Dear Annie Dillard,
My name is Alexander Chee, and I'm a senior English major. I've taken Fiction 1 with Phyllis Rose and Advanced Fiction with Kit Reed, and last summer, I studied with Mary Robison and Toby Olson at the Bennington Writers Workshop. The stories here are from a creative writing thesis I'm currently writing with Professor Bill Stowe as my adviser. But the real reason I'm applying to this class is that whenever I tell people I go to Wesleyan, they ask me if I've studied with you, and I'd like to have something better to say than no.

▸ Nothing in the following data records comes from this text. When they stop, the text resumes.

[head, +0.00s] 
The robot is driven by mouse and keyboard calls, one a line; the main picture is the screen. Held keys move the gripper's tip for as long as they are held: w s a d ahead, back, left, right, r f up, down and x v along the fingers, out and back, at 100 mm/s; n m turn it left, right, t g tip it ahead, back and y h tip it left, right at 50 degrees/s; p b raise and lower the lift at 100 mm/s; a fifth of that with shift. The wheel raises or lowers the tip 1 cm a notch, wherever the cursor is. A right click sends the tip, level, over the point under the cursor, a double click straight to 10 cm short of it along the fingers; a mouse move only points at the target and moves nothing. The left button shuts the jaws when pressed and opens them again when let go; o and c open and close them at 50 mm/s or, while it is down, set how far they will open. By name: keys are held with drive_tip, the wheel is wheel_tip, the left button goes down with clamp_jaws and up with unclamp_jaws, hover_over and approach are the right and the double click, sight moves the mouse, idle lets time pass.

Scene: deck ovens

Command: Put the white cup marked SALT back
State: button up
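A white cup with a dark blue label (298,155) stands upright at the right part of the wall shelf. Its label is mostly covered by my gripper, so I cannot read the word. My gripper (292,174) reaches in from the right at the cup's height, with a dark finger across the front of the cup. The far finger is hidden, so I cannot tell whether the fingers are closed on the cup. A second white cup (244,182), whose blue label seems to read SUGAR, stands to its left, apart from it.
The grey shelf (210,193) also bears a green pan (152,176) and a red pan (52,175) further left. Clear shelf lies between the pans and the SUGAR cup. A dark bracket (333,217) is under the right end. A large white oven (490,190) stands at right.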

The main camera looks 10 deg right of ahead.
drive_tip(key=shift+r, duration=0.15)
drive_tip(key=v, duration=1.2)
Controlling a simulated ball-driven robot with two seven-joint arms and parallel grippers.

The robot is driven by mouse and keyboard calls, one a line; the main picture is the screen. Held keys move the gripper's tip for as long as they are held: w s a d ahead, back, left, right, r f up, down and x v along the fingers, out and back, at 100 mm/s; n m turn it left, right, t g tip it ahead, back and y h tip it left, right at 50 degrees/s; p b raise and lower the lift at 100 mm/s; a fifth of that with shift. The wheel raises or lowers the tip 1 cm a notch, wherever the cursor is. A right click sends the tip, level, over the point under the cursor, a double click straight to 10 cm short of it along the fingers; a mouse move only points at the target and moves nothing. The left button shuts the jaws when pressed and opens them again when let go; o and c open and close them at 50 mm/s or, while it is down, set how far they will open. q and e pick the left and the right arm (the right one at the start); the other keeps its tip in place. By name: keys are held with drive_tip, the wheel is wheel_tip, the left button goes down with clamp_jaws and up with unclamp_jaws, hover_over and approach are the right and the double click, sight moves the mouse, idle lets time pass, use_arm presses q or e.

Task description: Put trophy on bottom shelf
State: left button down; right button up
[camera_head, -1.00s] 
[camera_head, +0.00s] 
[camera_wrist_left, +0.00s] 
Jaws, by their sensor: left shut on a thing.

Thanks for your time and consideration,
* * *
In 1989, this was the letter I sent with my application to Annie Dillard's Literary Nonfiction class at Wesleyan University. I was a last-semester senior, an English major who had failed at being a studio art major and thus became an English major by default.
As I waited for what I was sure was going to be rejection, I went to the mall to shop for Christmas presents and walked through bookstores full of copies of the Annie Dillard boxed edition-Pilgrim at Tinker Creek, American Childhood, Holy The Firm-and the Best American Essays of 1988, edited, yes, by Annie Dillard. I walked around them as if they were her somehow and not her books, and left empty-handed.
I didn't buy them because if she rejected me, they would be unbearable to own.